** Input records **
● ● ●
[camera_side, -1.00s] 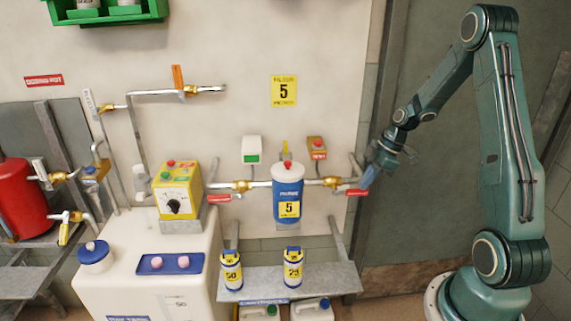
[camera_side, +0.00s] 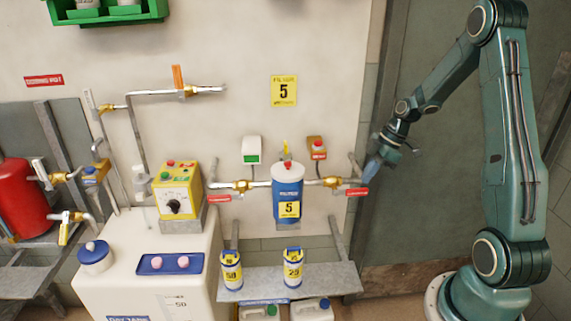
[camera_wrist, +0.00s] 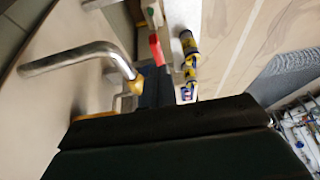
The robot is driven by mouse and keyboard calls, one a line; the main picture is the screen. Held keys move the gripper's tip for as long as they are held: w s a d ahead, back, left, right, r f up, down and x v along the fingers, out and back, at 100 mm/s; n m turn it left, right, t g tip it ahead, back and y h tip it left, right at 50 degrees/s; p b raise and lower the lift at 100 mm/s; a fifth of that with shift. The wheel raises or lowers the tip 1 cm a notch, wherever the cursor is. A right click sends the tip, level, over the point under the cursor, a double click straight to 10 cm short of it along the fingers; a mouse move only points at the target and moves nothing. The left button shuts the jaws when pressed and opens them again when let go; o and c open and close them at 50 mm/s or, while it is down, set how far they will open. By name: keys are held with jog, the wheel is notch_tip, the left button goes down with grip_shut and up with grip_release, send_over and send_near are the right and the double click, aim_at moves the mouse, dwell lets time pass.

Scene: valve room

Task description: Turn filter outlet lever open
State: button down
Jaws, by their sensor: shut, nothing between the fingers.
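The blue filter housing (camera_side: 288,188) with a white top and a yellow "5" label sits in the pipe run in the side view. To its right is a brass valve (camera_side: 332,182) with a red lever (camera_side: 357,192) pointing right along the pipe.
A second red lever (camera_side: 219,199) and brass valve (camera_side: 241,186) are left of the filter. A shelf (camera_side: 265,285) below holds two blue-and-yellow canisters (camera_side: 232,274). A bent pipe end (camera_side: 355,165) stands close to my gripper. The space right of it, before the grey door, is free.

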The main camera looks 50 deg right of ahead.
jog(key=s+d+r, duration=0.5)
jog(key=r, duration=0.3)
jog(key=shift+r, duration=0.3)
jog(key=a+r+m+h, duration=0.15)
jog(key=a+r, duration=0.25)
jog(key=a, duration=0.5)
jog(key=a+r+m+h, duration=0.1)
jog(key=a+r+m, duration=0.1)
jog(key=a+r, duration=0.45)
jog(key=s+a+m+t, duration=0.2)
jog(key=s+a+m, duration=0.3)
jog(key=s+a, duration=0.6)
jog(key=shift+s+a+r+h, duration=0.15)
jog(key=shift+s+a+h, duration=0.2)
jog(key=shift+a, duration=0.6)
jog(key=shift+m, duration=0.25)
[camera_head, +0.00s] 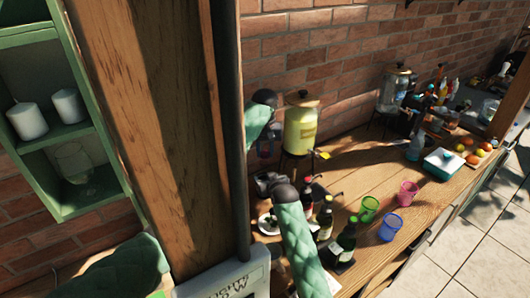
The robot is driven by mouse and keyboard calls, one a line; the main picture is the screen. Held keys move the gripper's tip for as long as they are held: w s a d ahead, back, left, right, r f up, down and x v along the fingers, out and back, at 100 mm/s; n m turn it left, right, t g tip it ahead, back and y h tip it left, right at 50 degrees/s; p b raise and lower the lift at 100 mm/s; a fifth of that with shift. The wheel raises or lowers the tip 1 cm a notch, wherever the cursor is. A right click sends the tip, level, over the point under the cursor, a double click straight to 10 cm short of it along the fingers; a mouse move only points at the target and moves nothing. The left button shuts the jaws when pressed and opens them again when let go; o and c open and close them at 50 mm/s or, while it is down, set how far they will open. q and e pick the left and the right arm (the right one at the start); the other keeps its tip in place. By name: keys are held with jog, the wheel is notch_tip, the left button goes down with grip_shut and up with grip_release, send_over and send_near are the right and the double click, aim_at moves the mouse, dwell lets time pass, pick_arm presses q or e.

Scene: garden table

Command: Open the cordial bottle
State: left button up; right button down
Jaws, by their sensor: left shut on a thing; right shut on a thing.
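Several dark bottles stand in a group on the wooden table. A dark bottle with a pale label (345,243) stands in front, and a red-topped bottle (326,217) stands behind it. I cannot tell which is the cordial bottle. My left gripper (312,181) is small and dark, above the back of the bottle group, and is shut on something at a bottle's top. My right gripper (332,197) is lower, beside the red-topped bottle, and is shut on something among the bottles. My green padded right arm (300,250) hides part of the group. Both fingertips are too small to read clearly.
Green (369,208), blue (391,227) and pink (407,193) tumblers stand right of the bottles. A yellow drink dispenser (300,128) stands behind. A teal box (443,163) and fruit are farther right.

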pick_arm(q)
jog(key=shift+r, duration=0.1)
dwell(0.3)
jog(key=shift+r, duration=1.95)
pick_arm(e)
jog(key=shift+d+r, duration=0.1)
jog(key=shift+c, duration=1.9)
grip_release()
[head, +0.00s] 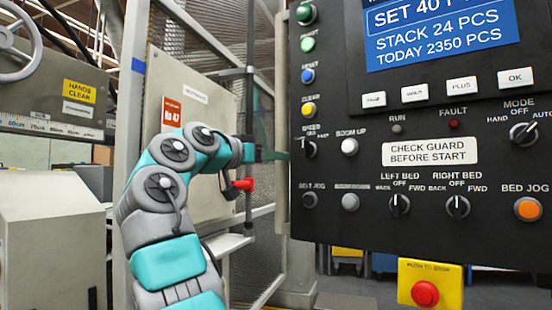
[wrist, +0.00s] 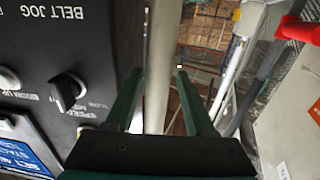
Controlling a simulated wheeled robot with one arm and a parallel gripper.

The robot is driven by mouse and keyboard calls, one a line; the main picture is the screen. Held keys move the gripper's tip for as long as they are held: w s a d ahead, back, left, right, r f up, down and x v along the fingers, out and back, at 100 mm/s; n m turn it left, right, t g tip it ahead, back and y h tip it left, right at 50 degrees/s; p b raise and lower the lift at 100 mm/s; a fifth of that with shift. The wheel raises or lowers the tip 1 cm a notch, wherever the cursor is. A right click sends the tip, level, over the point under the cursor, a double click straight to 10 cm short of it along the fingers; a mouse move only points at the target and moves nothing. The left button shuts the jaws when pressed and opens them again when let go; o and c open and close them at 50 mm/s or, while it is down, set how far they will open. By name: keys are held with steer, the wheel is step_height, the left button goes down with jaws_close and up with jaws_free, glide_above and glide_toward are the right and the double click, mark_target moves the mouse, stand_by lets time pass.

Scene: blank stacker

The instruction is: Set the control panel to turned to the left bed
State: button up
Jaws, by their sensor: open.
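The dark control panel (head: 370,225) fills the right of the head view; part of it shows upside down in the wrist view (wrist: 95,35). The LEFT BED knob (head: 399,204) is black with a pale pointer line, standing about upright toward OFF, between BACK and FWD. It is not in the wrist view. My gripper (wrist: 156,74) is open and empty, its two green fingers apart beside the panel edge, with the pale post behind. In the head view my gripper (head: 275,155) is small at the panel's left edge, up and left of the knob; its fingertips are hard to make out.
The similar RIGHT BED knob (head: 457,206) sits just right of the LEFT BED knob. The speed knob (wrist: 67,90) is the panel control nearest my gripper. A yellow box with a red stop button (head: 425,293) hangs below. A red handle (head: 243,185) is near my arm.

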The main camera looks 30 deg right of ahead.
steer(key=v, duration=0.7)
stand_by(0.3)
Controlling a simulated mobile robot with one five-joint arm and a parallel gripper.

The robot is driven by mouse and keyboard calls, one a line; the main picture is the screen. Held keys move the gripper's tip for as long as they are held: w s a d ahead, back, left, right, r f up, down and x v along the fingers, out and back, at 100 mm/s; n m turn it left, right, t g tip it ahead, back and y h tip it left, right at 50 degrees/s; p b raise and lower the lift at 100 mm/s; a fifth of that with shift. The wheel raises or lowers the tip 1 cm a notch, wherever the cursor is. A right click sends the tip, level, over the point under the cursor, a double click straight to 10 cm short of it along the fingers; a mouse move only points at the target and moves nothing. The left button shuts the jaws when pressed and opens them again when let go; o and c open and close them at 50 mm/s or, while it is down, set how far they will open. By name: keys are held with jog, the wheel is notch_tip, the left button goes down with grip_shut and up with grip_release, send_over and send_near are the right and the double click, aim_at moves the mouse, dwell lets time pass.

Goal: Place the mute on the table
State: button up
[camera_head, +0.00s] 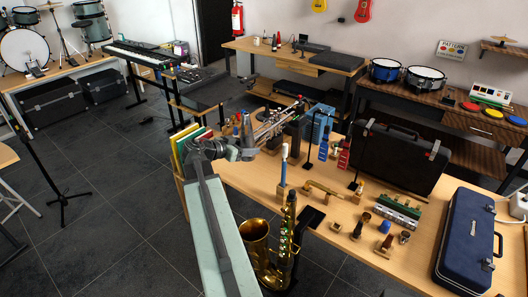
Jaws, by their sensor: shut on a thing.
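My gripper (245,152) is over the left end of the long wooden table (335,221), beside the trumpet. It is shut on a thing, which I take to be the mute. The held thing is small and mostly hidden by the jaws, so its shape and its height above the table are hard to tell. A silver trumpet (272,124) is just to the right and behind. Several small wooden and metal parts stand on the front right of the table, including a dark brown one (385,244).
A gold saxophone (258,250) stands at the table's front edge. A blue case (466,240) and a black case (397,158) take up the right and back.

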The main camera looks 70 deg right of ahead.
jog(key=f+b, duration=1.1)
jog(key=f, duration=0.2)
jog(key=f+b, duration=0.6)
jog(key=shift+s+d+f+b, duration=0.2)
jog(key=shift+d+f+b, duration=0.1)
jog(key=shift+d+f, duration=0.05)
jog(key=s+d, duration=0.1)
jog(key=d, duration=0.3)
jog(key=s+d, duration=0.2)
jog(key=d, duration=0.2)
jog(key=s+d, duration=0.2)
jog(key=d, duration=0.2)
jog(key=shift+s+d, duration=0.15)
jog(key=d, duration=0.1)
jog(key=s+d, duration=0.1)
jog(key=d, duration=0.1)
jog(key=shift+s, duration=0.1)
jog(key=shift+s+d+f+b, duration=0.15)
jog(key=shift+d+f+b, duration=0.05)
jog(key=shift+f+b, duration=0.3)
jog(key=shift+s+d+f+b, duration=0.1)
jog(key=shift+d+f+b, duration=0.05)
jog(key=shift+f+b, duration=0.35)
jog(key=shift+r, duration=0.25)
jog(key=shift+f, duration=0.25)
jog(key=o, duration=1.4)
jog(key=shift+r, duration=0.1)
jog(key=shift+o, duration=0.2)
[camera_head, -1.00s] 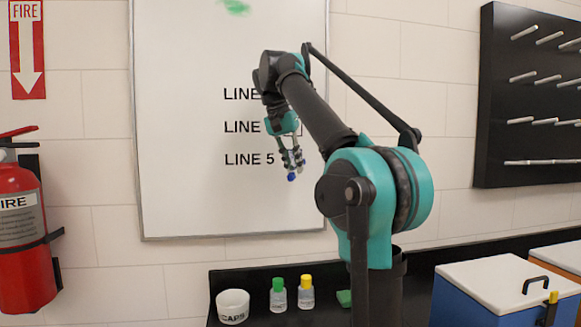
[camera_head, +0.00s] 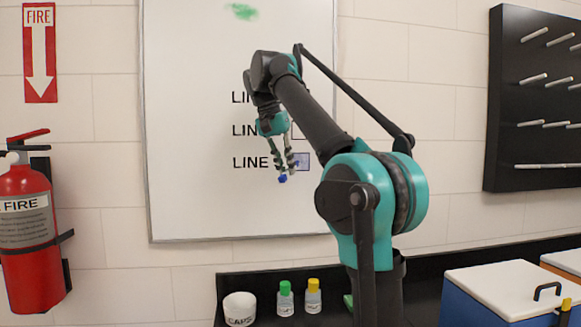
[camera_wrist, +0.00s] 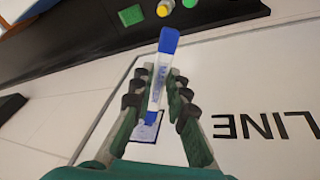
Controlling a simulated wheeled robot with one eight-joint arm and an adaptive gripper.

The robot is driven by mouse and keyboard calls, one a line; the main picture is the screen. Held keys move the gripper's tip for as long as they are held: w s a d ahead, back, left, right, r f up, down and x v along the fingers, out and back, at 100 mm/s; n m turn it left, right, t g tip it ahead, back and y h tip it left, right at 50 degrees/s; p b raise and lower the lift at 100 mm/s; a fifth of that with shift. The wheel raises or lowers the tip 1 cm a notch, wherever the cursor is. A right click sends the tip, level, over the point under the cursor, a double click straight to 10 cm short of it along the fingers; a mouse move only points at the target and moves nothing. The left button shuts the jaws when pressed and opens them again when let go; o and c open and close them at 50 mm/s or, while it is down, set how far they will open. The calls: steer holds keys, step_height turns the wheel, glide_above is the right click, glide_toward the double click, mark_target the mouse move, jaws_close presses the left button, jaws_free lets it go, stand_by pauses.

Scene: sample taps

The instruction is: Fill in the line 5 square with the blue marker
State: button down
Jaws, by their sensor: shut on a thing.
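My gripper (camera_head: 283,165) is shut on the blue marker (camera_head: 283,178) in front of the whiteboard (camera_head: 195,190). The wrist view shows the marker (camera_wrist: 160,80) between the fingers, its blue end toward the square. The line 5 square (camera_head: 303,161) is to the right of the gripper and has a pale blue-violet fill. In the wrist view the square (camera_wrist: 146,130) shows blue scribble, partly hidden by the marker and fingers. The "LINE 5" label (camera_head: 250,163) is partly covered by my gripper. Whether the marker touches the board I cannot tell.
A white cup (camera_head: 239,308), a green-capped bottle (camera_head: 285,299) and a yellow-capped bottle (camera_head: 313,297) stand on the black counter below. A fire extinguisher (camera_head: 28,235) hangs at left. A black peg panel (camera_head: 535,100) is at right.

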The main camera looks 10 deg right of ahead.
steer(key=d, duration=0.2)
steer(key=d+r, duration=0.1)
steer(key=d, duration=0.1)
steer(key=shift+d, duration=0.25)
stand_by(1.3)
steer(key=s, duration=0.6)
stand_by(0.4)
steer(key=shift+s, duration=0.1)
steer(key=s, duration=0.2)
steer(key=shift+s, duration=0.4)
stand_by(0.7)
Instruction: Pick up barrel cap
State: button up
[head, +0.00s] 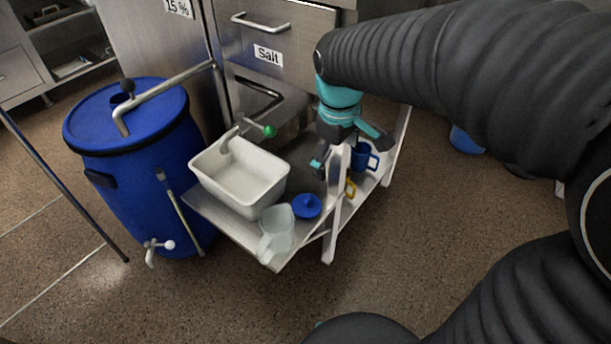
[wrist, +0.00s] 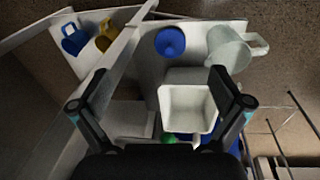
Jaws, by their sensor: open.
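The barrel cap (head: 307,206) is a small round blue cap with a raised knob, lying on the grey shelf (head: 228,225) beside the clear jug. In the wrist view the blue cap (wrist: 170,42) lies beyond my fingertips, near the top middle. My gripper (head: 345,158) is open and empty. It hangs above and behind the cap in the head view, near the white post of the rack. In the wrist view its two fingers (wrist: 147,90) are spread wide, with the white basin showing between them. Nothing hides the cap.
A white basin (head: 240,207) and a clear jug (head: 277,232) stand close to the cap. A blue mug (head: 363,157) and a yellow mug (head: 350,188) are behind the white post (head: 334,215). A large blue barrel (head: 140,190) stands at left. The floor in front is clear.

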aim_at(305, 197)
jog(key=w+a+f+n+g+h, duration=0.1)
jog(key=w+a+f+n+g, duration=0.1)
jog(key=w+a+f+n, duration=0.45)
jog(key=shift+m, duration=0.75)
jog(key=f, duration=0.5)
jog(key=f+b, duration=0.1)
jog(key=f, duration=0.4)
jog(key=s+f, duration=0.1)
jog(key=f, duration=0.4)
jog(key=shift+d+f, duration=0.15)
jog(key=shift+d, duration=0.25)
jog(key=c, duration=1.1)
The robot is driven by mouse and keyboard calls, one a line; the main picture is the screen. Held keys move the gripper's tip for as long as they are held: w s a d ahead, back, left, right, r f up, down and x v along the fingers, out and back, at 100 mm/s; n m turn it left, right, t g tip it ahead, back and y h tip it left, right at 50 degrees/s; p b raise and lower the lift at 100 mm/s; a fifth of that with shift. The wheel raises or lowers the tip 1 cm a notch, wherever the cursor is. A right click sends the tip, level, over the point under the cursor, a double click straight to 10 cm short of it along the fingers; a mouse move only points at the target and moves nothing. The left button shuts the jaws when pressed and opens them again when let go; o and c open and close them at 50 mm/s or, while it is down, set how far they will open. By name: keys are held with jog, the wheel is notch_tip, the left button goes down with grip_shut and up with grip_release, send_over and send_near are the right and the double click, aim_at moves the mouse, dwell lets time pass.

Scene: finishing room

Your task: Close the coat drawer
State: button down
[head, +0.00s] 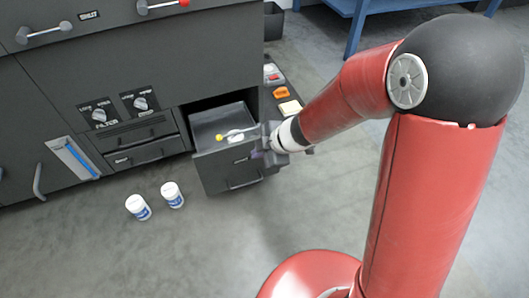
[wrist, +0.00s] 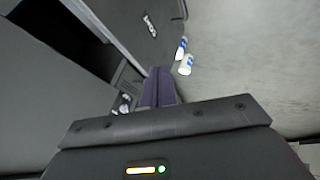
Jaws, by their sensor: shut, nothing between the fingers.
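An open drawer (head: 215,172) is pulled out from the lower right of the dark cabinet. Its front has a small pale label, too small to read, and a bar handle (head: 245,183). A yellow-tipped handle (head: 219,137) and a pale item show at the drawer's inside. My gripper (head: 259,154) is shut and empty at the right end of the drawer's front; I cannot tell whether it touches. In the wrist view, my shut purple fingers (wrist: 160,75) point toward the drawer front (wrist: 148,38), which bears a label.
Two white and blue bottles (head: 138,206) (head: 172,194) stand on the floor in front of the cabinet (head: 160,65), left of the drawer. Two shut slim drawers (head: 140,145) lie left of it. Coloured items (head: 281,92) sit right of the cabinet. The floor in front is otherwise clear.

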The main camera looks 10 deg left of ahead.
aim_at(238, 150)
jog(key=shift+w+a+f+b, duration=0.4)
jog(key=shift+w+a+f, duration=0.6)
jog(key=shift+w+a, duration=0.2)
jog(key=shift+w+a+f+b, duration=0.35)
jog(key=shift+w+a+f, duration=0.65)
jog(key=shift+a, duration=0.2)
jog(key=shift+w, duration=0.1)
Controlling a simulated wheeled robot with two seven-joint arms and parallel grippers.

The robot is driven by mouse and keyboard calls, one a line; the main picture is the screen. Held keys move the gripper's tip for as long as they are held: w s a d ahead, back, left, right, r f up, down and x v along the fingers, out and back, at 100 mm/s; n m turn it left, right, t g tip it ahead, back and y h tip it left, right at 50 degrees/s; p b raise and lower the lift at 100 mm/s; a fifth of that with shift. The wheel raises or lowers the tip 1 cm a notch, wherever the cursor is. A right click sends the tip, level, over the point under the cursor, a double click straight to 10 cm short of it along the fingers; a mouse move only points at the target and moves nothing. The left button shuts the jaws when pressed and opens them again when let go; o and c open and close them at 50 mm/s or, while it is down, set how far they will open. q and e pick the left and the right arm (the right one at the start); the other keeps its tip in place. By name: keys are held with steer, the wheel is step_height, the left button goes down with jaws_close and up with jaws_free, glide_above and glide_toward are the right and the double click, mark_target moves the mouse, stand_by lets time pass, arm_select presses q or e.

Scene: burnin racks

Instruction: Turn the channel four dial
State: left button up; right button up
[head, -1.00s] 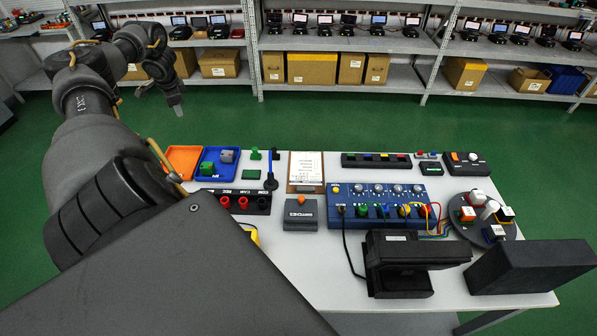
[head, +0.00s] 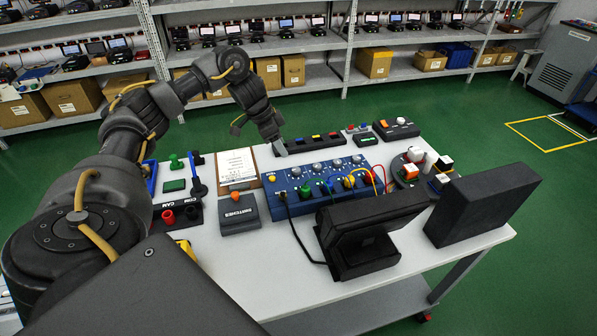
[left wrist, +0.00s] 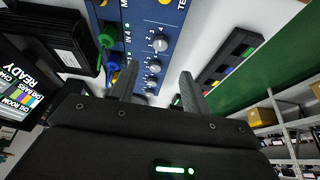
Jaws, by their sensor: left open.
● ● ●
** Work to complete **
Pick out all lines from the data above in which the word "joint" appears.

** Answer to this exercise **
Controlling a simulated mobile robot with one five-joint arm and a parallel gripper.
Controlling a simulated wheeled robot with one eight-joint arm and an adaptive gripper.
Controlling a simulated wheeled robot with two seven-joint arms and parallel grippers.

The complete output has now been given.